Well, it happened again. This time– only worse. It was Wednesday night, and we were having company over for dinner. I needed a shower, but I hate showering if I haven’t worked out yet that day. Yes, I know that’s a little neurotic, but I somehow feel like I don’t deserve a shower unless I earn it by sweating.
So, I put on sweats and went out the door of our apartment to put on my shoes which were outside in the hallway. Colby followed me out the door to discuss something with me while the girls were running back and forth, in and out of the door way. We told them to stay inside the apartment because they were being loud, so they complied obediently….shutting the door behind them.
As soon as the door slammed shut, Colby and I jerked our heads to look at each other with wide eyes…the door’s default mode is always set on lock.
For the first few seconds, there was just the stunned silence of realizing that our keys, our cell phones, our….CHILDREN!!!…..were all inside the apartment and we were locked out.
The denial stage: this cannot be happening to us. You can guess how the conversation exchange between Colby and I went as we entered the anger stage: “Now look what you’ve done!” Next, enter the bargaining stage, where we make every attempt to teach Haley how to unlock our door. She needed to stand on a chair, and turn the lock all the way to the right in order to free us from the disaster.
I could hear Darcy in the background, jiggling Colby’s keys and trying to fit them in a key hole. “Darcy….no….you don’t need keys….Darcy…STOP!” We watch from behind the door as Haley is wiggling the door handle, completely ignoring the lock that is right above it. Next thing I hear is Darcy with her battery-operated magic wand attempting to cast a spell on the door. When that didn’t work, she starts pounding and trying to kick the door down. “Okay…Darcy, that’s not going to help honey…Darcy…NO!!…Darcy, you need to go sit on the blue chair.”

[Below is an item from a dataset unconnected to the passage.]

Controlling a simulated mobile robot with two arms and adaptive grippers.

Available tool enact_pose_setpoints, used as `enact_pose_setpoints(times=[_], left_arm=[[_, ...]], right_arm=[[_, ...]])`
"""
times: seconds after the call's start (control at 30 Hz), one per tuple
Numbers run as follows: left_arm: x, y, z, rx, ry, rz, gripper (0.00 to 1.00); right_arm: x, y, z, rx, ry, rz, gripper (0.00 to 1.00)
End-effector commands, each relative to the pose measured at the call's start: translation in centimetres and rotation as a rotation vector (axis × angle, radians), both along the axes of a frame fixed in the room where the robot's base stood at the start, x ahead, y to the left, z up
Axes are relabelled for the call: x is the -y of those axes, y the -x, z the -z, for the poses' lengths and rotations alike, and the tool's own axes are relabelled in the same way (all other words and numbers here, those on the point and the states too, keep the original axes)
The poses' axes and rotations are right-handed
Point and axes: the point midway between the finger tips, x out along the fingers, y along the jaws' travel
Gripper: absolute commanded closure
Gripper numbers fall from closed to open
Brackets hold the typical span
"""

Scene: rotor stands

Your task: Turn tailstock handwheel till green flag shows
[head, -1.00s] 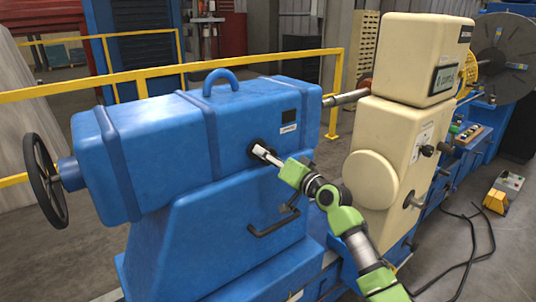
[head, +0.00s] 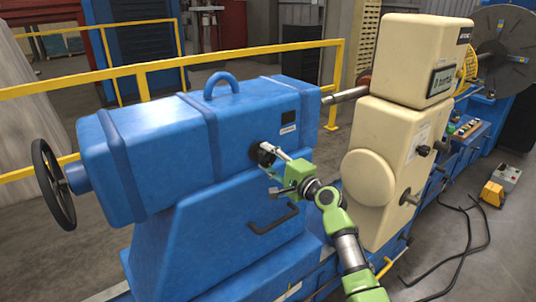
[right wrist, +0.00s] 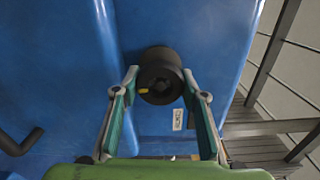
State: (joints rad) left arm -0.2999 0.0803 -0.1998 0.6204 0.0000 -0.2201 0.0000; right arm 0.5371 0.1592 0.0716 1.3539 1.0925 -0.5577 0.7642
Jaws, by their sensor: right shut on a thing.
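The blue tailstock (head: 175,150) fills the left of the head view. A large dark handwheel (head: 53,185) stands at its left end, with no gripper near it. My right gripper (head: 266,160) is at a round black knob (right wrist: 160,75) on the tailstock's side. In the right wrist view, my right gripper (right wrist: 160,71) has its fingertips on both sides of this knob, shut on it. A small yellow mark shows on the knob. A dark square window (head: 288,116) above a white label is on the tailstock; no green shows in it. My left gripper is not in view.
A black bar handle (head: 273,222) is below the knob. A cream machine housing (head: 385,150) with a small display (head: 441,79) stands right of the tailstock. A yellow railing (head: 130,72) runs behind. Black cables (head: 465,240) lie on the floor at right.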

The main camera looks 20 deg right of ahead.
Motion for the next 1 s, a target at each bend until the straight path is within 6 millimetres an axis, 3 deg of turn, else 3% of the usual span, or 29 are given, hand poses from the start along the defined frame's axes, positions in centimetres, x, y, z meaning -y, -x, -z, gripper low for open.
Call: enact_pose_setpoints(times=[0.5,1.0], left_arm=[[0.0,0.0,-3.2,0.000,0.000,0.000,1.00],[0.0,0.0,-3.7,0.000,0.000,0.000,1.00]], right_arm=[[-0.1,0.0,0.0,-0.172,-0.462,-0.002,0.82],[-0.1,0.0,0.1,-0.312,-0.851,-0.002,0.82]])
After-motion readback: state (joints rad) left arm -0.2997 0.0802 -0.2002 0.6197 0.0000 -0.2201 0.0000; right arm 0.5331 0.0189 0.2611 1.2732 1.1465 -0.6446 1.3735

I shake my head in disbelief while Colby is trying to enforce a time-out from behind a locked door. Haley is crying at this point, way beyond her frustration level.
Okay, time to try something else. Colby gets a new idea. “Haley, try to unlock and open the patio door! If you can go on the patio and throw the keys down, I’ll go outside and catch them.” The patio door?? I can’t even unlock the patio door…this is impossible.

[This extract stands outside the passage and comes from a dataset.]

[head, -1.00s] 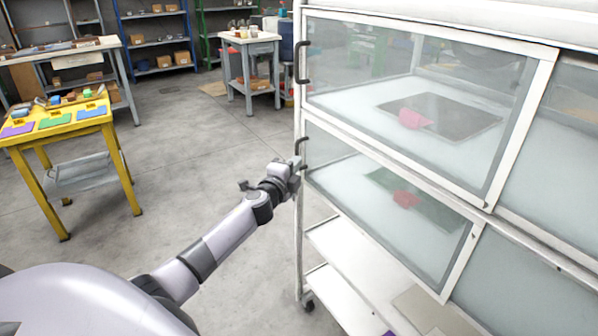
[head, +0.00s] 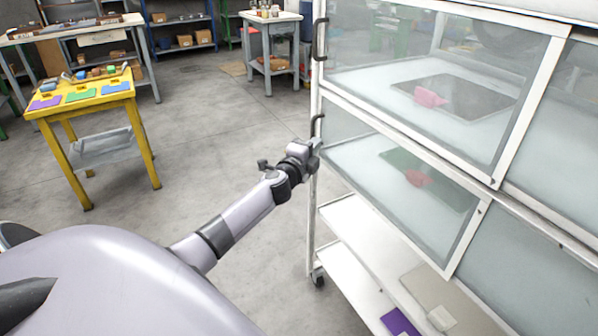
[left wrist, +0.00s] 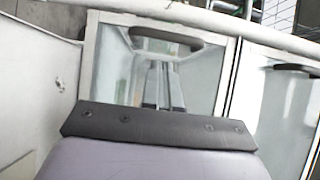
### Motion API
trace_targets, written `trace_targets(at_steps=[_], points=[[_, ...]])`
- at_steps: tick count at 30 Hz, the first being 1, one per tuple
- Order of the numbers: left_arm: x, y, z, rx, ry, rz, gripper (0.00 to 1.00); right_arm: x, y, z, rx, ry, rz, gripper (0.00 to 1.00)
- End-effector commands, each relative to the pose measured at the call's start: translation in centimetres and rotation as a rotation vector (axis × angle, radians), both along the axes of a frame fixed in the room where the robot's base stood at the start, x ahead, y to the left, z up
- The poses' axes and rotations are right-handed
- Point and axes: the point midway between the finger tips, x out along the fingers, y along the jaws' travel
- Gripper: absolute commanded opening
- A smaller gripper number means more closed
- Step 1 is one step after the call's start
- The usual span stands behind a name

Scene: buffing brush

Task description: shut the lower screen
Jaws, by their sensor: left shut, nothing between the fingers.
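The lower screen (head: 350,175) is a clear framed pane on the lower level of the white cabinet, covering its left part. Its dark handle (head: 316,124) is at the pane's left edge. My left gripper (head: 317,146) is shut and empty at that edge, just below the handle. In the left wrist view the shut fingers (left wrist: 160,75) point at a framed pane with a dark handle (left wrist: 165,38). Whether the fingertips touch the frame cannot be told. My right gripper is not in view.
The upper screen (head: 360,55) with its own handle (head: 319,40) is above. A pink brush-like item (head: 430,97) and a red one (head: 416,178) sit behind the panes. Open shelves (head: 352,225) are below. A yellow table (head: 137,105) stands left; the floor between is clear.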

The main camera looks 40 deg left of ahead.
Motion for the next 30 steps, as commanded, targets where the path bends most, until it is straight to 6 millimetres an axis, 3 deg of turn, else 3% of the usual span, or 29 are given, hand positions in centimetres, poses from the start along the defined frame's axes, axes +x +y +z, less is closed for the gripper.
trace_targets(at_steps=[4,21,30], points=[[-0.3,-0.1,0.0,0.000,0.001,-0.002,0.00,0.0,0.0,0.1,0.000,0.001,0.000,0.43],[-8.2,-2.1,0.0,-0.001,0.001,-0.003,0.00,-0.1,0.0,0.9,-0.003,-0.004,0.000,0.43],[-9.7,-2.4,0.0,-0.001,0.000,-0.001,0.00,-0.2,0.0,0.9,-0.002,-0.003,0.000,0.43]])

For the next ten minutes, Colby attempts to enact his idea, and I have moved on to asking neighbors for help. No such luck. The neighbors don’t have the number for our landlord, Haley cannot unlock the patio door, Darcy will not stay on time-out, and I have entered the depression stage. I picture our guests Jon and Marissa arriving, and us still in the hallway.
Colby borrows the neighbor’s car to try to drive around and find the landlord while I am left to wallow in my misery. Finally, I have entered the acceptance stage, and make up a tentative plan in my mind, instructing Haley how to get them bread and peanuts for dinner, while we have take-out pizza with our guests on the other side of the locked door.

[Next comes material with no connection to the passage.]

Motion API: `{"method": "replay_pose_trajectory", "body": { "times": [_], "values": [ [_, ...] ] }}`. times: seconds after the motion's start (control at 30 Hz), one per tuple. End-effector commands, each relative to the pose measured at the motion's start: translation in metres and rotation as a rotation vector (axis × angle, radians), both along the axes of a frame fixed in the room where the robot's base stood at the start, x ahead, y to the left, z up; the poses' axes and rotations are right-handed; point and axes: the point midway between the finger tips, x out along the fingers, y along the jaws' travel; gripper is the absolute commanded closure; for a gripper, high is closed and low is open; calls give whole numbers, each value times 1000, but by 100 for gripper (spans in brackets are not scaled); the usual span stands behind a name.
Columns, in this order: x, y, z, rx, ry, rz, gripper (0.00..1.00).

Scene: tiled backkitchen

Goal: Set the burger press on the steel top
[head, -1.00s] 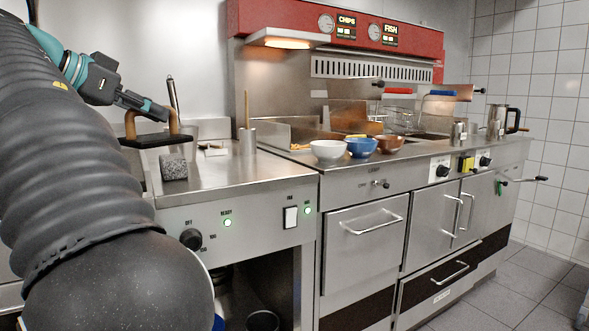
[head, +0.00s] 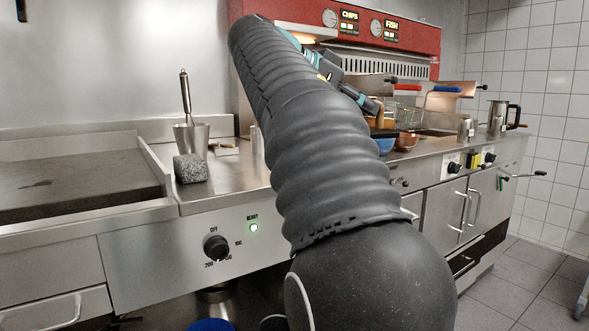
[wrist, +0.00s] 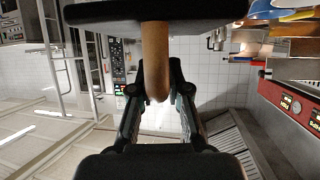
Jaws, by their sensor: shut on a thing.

Somehow, after close to an hour, I muster up the strength to have Haley come to the door and try to unlock it again. Just as the neighbor, on the phone, locates a business that REMOVES doors for us, the miracle occurred. I have no idea how she did it, and she has not been able to do it since, but somehow she unlocked the door. Darcy was freed from time-out, and the reunion was dramatic, as expected. Before I moved on to quickly making sweet potatoes and meatballs for our guests, I made sure to put the number for door removals in the fake plant outside our door.